◆ Provided records:
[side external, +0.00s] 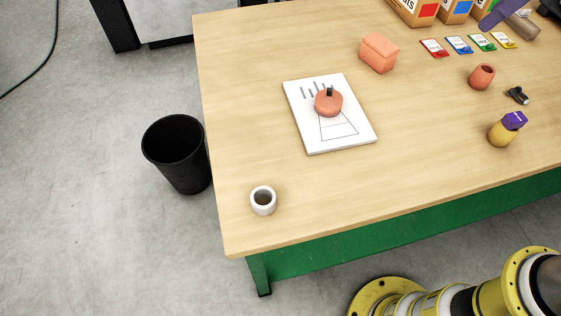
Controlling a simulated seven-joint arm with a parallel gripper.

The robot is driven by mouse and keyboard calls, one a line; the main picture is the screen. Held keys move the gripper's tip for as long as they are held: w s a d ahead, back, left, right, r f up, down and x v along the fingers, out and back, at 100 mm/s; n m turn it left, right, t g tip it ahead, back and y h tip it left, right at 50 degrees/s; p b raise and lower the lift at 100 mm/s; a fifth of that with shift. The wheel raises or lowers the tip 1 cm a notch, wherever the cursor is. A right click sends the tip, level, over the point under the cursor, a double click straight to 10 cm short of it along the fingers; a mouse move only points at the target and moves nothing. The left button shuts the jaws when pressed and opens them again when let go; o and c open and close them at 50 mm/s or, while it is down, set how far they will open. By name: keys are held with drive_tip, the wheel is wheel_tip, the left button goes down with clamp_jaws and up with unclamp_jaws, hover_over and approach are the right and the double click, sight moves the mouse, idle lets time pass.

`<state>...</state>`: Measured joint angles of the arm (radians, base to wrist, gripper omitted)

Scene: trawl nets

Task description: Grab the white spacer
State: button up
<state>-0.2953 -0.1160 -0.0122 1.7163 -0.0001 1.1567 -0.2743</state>
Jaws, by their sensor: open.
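The white spacer (256,208) is a short, hollow white cylinder. It stands upright on the wooden table (240,130) near the front left corner, with its dark round opening facing up. Nothing touches it. My gripper is not in view; only yellow, white and black parts of my arm show at the bottom right, in front of the table.
A white board (345,143) with a reddish knobbed piece (328,105) lies behind the spacer. A pink box (379,53), reddish pot (482,77) and yellow-purple item (501,133) stand to the right. A black bin (177,155) is on the floor. Table around the spacer is clear.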

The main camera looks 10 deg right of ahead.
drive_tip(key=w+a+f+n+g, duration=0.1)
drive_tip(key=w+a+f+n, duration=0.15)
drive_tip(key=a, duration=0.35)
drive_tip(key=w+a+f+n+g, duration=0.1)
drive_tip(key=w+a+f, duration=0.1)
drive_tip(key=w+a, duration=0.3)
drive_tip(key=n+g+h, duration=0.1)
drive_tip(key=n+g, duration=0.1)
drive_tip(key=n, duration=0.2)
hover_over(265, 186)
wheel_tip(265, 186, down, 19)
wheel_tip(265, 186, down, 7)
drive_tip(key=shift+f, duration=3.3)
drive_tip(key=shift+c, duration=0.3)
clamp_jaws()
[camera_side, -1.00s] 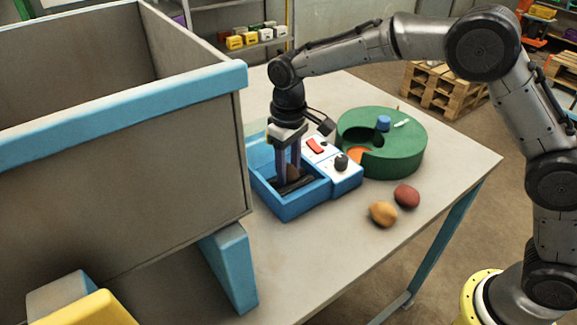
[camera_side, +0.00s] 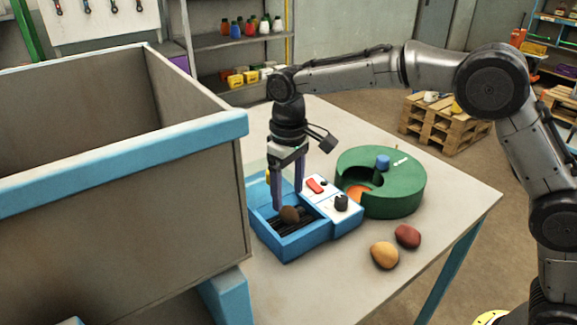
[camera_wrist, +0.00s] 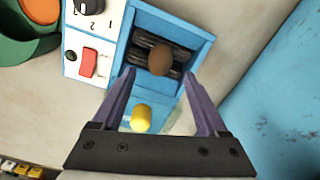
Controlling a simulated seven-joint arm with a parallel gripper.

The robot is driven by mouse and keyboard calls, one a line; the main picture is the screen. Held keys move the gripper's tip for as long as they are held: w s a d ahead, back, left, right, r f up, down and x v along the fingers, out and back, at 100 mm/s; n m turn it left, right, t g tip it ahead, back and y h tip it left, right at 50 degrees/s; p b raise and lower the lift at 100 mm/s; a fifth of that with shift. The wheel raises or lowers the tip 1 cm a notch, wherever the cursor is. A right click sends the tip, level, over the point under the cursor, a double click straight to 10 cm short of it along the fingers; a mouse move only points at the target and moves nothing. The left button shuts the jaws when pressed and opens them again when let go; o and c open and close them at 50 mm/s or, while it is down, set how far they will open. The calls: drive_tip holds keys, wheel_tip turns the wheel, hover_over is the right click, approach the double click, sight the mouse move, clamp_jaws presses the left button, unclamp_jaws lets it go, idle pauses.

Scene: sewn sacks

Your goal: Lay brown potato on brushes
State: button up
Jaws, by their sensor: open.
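The brown potato (camera_side: 289,214) lies on the dark brushes (camera_side: 300,228) inside the blue box of the brush machine (camera_side: 291,248). In the wrist view the brown potato (camera_wrist: 160,60) rests on the dark ribbed brushes (camera_wrist: 148,40), apart from both fingers. My gripper (camera_side: 288,200) is open and empty, with its purple fingers just above the potato in the side view. In the wrist view my gripper (camera_wrist: 160,85) shows its fingers spread wide. The machine's white panel carries a red switch (camera_side: 316,185) and a black knob (camera_side: 341,202).
A yellow potato (camera_side: 384,255) and a red potato (camera_side: 407,236) lie on the grey table (camera_side: 350,275) at right. A green round machine (camera_side: 395,200) stands behind them. A large grey bin with a blue rim (camera_side: 130,140) fills the left. A yellow knob (camera_wrist: 141,117) shows near the box.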

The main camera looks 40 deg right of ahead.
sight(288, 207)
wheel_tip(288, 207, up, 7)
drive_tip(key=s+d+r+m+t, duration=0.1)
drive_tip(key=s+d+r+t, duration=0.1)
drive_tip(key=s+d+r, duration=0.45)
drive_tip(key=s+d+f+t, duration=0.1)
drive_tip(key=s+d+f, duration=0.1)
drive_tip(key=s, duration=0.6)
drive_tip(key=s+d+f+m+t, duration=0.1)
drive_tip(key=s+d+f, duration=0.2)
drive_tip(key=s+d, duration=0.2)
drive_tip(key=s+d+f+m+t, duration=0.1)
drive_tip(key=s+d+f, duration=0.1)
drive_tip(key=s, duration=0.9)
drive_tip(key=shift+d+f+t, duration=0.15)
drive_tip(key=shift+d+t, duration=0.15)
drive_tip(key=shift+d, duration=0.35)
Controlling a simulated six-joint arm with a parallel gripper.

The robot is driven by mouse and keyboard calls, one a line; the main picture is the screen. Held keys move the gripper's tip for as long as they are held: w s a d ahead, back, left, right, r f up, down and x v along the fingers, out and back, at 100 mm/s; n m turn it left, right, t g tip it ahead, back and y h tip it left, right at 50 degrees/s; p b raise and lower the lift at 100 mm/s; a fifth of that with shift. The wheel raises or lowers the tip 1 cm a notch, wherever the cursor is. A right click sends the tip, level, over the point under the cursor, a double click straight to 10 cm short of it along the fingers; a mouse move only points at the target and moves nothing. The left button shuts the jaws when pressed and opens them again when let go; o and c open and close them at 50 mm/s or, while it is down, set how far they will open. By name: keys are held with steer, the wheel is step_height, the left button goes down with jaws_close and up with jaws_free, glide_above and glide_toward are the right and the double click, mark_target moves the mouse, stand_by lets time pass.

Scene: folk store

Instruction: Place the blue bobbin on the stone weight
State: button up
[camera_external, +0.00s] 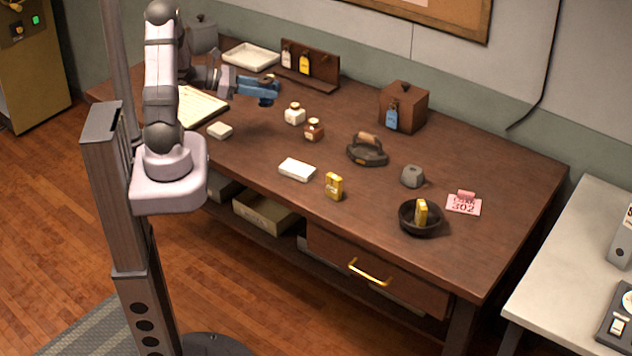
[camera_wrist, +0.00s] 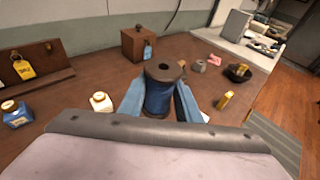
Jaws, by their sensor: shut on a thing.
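My gripper (camera_external: 258,86) is shut on the blue bobbin (camera_wrist: 158,96), holding it upright above the left part of the table. The bobbin has a dark top flange with a hole, and blue thread between the two blue fingers in the wrist view. In the external view the fingers hide most of it; its dark lower end (camera_external: 265,101) shows below them. The stone weight (camera_external: 412,175) is a small grey faceted block with a knob, on the right part of the table, well apart from my gripper. It also shows in the wrist view (camera_wrist: 199,66).
Bottles (camera_external: 294,113) (camera_external: 314,129), a flat iron (camera_external: 367,150), a white block (camera_external: 297,169) and a yellow block (camera_external: 334,186) stand between. A dark bowl (camera_external: 406,226) and pink card (camera_external: 463,205) lie near the weight. A wooden box (camera_external: 404,105) stands behind.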

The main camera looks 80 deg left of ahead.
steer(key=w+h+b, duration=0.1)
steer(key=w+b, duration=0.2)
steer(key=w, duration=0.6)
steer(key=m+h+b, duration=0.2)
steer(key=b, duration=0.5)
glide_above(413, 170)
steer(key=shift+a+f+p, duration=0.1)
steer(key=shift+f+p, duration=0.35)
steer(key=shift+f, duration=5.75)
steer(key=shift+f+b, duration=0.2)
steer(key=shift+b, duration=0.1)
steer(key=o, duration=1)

◆ Aim of the exercise: Scan the material above for the string "joint" and report each line where you find it.

◆ Answer to the exercise:
Controlling a simulated seven-joint arm with a parallel gripper.
`<state>...</state>`: Measured joint angles of the arm (radians, base to wrist, gripper omitted)
Controlling a simulated seven-joint arm with a parallel gripper.
Controlling a simulated six-joint arm with a parallel gripper.

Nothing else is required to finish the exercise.